2. Device according to the claim 1, wherein at least one nozzle is installed in one position of directing processing agent.

3. Device according to the claim 1 wherein at least two nozzles are installed in the same position of directing processing agent in order to direct the processing agent from different directions to the surface to be processed.

4. Device according to the claims 1 or 2, wherein at least one nozzle is installed in respect of the motion of the surface processed in consecutive positions of directing processing agent in order to direct the processing agent from different directions to the surface processed.

5. Device according to any of the claims 1-3, wherein the nozzle to used for directing processing agent is installed in essentially perpendicular fashion to the surface to be processed.

6. Device according to any of the claims 1-3, wherein the nozzle to used for directing processing agent is installed in an acute angle to the surface to be processed.

7. Device according to any of the claims 1-3, wherein the nozzle used for directing processing agent is installed in an obtuse angle to the surface to be processed.

8. Device according to any of the claims 1-3, wherein the nozzle is a jet nozzle.

9. Device according to any of the claims 1-3, wherein the positions of directing processing agent are in separate reservoirs filled by processing agent.

10. Device according to any of the claims 1-3, wherein the processing agent used is a coating medium.

11. Device according to any of the claims 1-3, wherein the processing agent used is a plating medium.

12. Device according to any of the claims 1-3, wherein the processing agent used is a medium for electrolytic cleaning.

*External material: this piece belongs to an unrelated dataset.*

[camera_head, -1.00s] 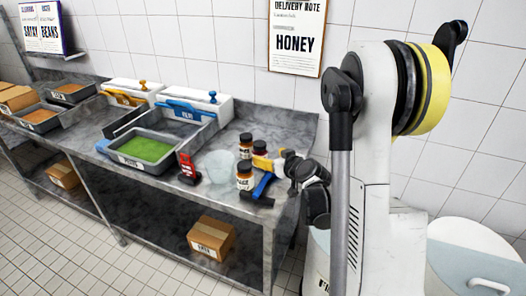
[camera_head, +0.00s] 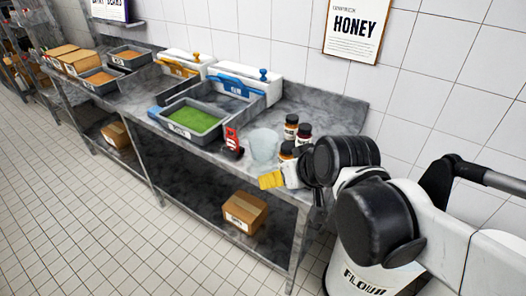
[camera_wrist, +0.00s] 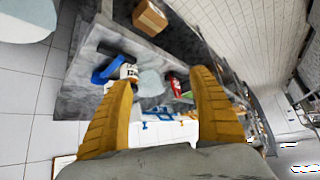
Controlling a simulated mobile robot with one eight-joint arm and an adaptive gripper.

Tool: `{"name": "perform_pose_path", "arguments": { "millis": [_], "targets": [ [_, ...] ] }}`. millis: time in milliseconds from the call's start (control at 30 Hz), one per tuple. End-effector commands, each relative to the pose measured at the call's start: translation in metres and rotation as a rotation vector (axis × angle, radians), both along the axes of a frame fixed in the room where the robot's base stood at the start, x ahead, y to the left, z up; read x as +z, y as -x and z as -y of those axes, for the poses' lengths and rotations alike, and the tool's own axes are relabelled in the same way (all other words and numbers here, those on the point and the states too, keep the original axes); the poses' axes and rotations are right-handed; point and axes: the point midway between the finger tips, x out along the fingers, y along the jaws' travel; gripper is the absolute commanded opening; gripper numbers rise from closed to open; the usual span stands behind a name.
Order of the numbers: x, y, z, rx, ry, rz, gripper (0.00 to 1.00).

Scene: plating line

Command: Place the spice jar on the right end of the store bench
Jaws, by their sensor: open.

13. The device according to claim 1, wherein the nozzles positioned circumferentially around the metal object are approximately equally spaced relative to each other and to the longitudinal axis of the metal object.

14. The device according to claim 1, wherein each of the nozzles of the device is longitudinally spaced apart along the longitudinal axis of the metal object.

15. The device according to claim 1 wherein there are three nozzles.